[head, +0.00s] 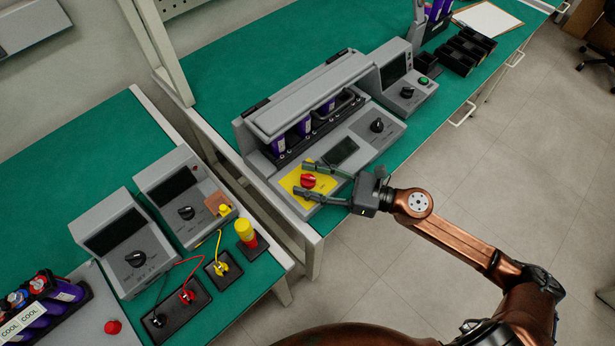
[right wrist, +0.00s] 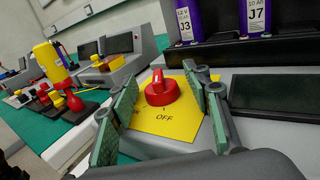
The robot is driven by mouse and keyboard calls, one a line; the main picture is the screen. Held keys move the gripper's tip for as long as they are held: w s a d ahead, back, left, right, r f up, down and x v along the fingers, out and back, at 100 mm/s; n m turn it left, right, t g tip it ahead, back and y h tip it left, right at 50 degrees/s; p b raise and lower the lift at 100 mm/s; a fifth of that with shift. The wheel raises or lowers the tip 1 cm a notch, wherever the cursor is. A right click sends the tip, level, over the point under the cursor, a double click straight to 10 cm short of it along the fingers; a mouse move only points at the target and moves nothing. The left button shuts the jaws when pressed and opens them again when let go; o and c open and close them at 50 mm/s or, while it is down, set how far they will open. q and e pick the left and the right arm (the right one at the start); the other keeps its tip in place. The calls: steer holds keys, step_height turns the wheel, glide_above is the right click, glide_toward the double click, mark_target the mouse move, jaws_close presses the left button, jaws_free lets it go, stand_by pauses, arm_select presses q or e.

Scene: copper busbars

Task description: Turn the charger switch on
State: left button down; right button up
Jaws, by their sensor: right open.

··········

* **Written instruction**
Copy all the lines of data exactly as they appear, dropping any images.

* **Final result**
[head, +0.00s] 
[right wrist, +0.00s] 
The robot is driven by mouse and keyboard calls, one a line; the main picture is the screen. Held keys move the gripper's tip for as long as they are held: w s a d ahead, back, left, right, r f up, down and x v along the fingers, out and back, at 100 mm/s; n m turn it left, right, t g tip it ahead, back and y h tip it left, right at 50 degrees/s; p b raise and lower the lift at 100 mm/s; a fifth of that with shift. The wheel raises or lowers the tip 1 cm a notch, wherever the cursor is. A right click sends the tip, level, over the point under the cursor, a double click straight to 10 cm short of it along the fingers; a mouse move only points at the target and moves nothing. The left button shuts the jaws when pressed and opens them again when let go; o and c open and close them at 50 mm/s or, while it is down, set how far they will open. q and e pick the left and the right arm (the right one at the start); the other keeps its tip in place. The calls: steer holds keys, step_height turns the wheel, glide_above is the right click, glide_toward the double click, mark_target the mouse move, jaws_close presses the left button, jaws_free lets it go, stand_by pauses, arm_select presses q or e.

Scene: copper busbars

Task description: Turn the charger switch on
State: left button down; right button up
Jaws, by their sensor: right open.

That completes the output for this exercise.